Trouble at Barclays and Marks & Spencer boils down to failures in corporate governance-againby John Plender / January 20, 1999 / Leave a comment
What a latterday Prospero is Alan Greenspan, chairman of the US Federal Reserve. With a wave of his wand he dispels the financial storms and spreads amnesia around the financial community over the troubles in Asia and elsewhere. The result is a new lease of life for an ageing bull market. The folk in London and Wall Street have thus returned to their favourite pastime: extracting huge fees for marriage broking around the corporate sector.
The most impressive of these proposed marriages is between Exxon and Mobil, which re-assembles what the US anti-trust authorities had torn asunder in the days of John D Rockefeller. It is a reminder of just how durable, in the course of this century, has been the tenure of big oil at the top of the corporate league tables-despite the efforts of the regulators.
General Electric, which vies with Microsoft for the title of the world’s biggest stock market capitalisation, was also one of the giants, alongside Rockefeller’s Standard Oil, at the start of the century. But unlike Exxon, GE has completely changed its spots, having conglomerated itself out of mere electricity into aerospace, financial services and goodness knows what.
In contrast, the oil giants’ attempts at diversification have failed. Yet the black stuff continues to provide a good living. How lucky for the Exxons, Shells and BPs that industrialisation-a story which runs and runs-is so energy-intensive, and that exploration and refining are so capital-intensive. The barriers to entry give a huge advantage to those who dug their wells first. Yet the game is growing tougher. A collapsing oil price forces the giants to focus on cost-cutting as much as on revenue generation. And that is the rationale for much merger and acquisition activity.
Too many cooks at Barclays
For bosses, unlike oil companies, life is becoming tougher and shorter-witness the departure of Martin Taylor from Barclays after five years, when he had been expected to hang on for ten. His departure demonstrates, once again, that wonky corporate governance is a sure sign of trouble ahead.
Not only did this chief executive have to cope with an executive chairman, Andrew Buxton, but Buxton also insisted on appointing an executive deputy chairman, Andrew Large, Britain’s former chief financial watchdog.

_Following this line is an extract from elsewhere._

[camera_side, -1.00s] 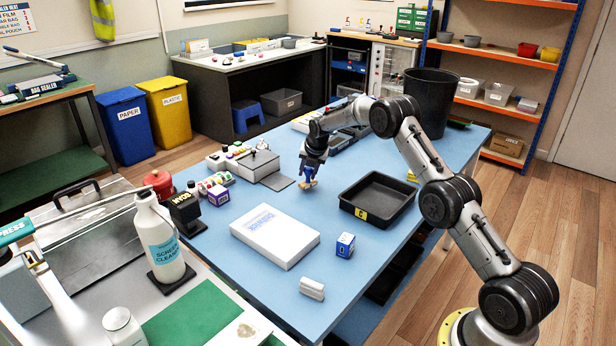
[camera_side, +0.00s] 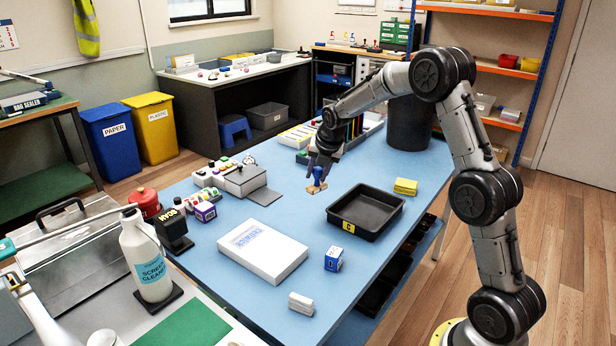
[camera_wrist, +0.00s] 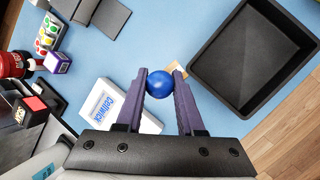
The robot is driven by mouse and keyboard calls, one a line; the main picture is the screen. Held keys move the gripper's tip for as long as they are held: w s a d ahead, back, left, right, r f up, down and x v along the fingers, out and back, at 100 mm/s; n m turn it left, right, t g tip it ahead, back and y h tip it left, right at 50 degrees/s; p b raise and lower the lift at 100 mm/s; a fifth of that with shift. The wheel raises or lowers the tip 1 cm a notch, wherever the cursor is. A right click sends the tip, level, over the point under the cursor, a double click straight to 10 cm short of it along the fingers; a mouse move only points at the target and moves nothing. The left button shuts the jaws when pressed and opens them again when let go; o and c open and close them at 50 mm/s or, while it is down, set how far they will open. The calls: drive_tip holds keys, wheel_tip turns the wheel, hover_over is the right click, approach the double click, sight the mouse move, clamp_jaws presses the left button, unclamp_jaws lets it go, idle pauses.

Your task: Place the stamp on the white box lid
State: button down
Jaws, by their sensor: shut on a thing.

Large had to look around for ways of justifying his existence and his pay, which inevitably involved second-guessing Taylor.
With too many executive cooks around to spoil the broth, Barclays also had some pro-active non-executives of the kind that most businessmen would fight tooth and nail to keep out of their boardrooms. Most notable among them was the former Treasury mandarin Peter Middleton, who acquired notoriety at United Utilities for leading a putsch against Desmond Pitcher. He is now temporarily filling Taylor’s shoes at Barclays.
Middleton’s activism was amply justified at United Utilities and British industry could do with a few more gutsy non-executives. But it is unfortunate that Middleton and the other non-executives at Barclays permitted a structure at the top which ensured that everyone was bound to tread on everyone else’s toes. With immensely difficult strategic choices to face up to, this once great bank needed clearer lines of authority and decision-making. In the circumstances it would have been amazing if Taylor had gone the full stretch.
Greenbury versus Cadbury
The same point about corporate governance could be made about Richard Greenbury at Marks & Spencer. Here is a man who has presided over a near-40 per cent collapse this year in the share price of Britain’s most admired retailer. He also combines the roles of chairman and chief executive.
Greenbury is part of the history of the corporate governance movement thanks to his seminal report on directors’ pay. It must be said, however, that his report has failed to prevent boardroom rewards racing ahead of corporate performance. In the meantime he has chosen to flout the advice of Adrian Cadbury about doing more than one job. Cadbury’s earlier report on corporate governance warned against the over-dominant chief executive.
Chairmen and chief executives do not come much more dominant than Richard Greenbury. Furthermore, he has famously bungled his own succession by allowing a boardroom row on the subject to bubble over into the public domain just when his company’s performance has been going downhill.
There are circumstances in which combining the roles of chairman and chief executive may be justified. But in most cases the decision to take on both roles is a matter of hubris. Arrogance has certainly been the hallmark of Greenbury’s reign at Marks & Spencer. And no one whinges more furiously at the merest hint of criticism-not least about him occupying the two top jobs at M&S. Many in the City would be delighted if his already shortened tenure were to come to an end here and now.
Bill Gates and charity
Bill Gates of Microsoft has been talking about giving his billions to charity. If the US Justice Department fails to nail him for monopolistic behaviour, he will be in the happy position of being able to do so from his own pocket.
For those in charge of rich companies, but with more slender personal means, the rules on corporate charitable giving were pithily set out by Lord Justice Bowen in 1883. “The law does not say that there are to be no cakes and ale, but there are to be no cakes and ale except such as are required for the benefit of the company.” A seasonal thought.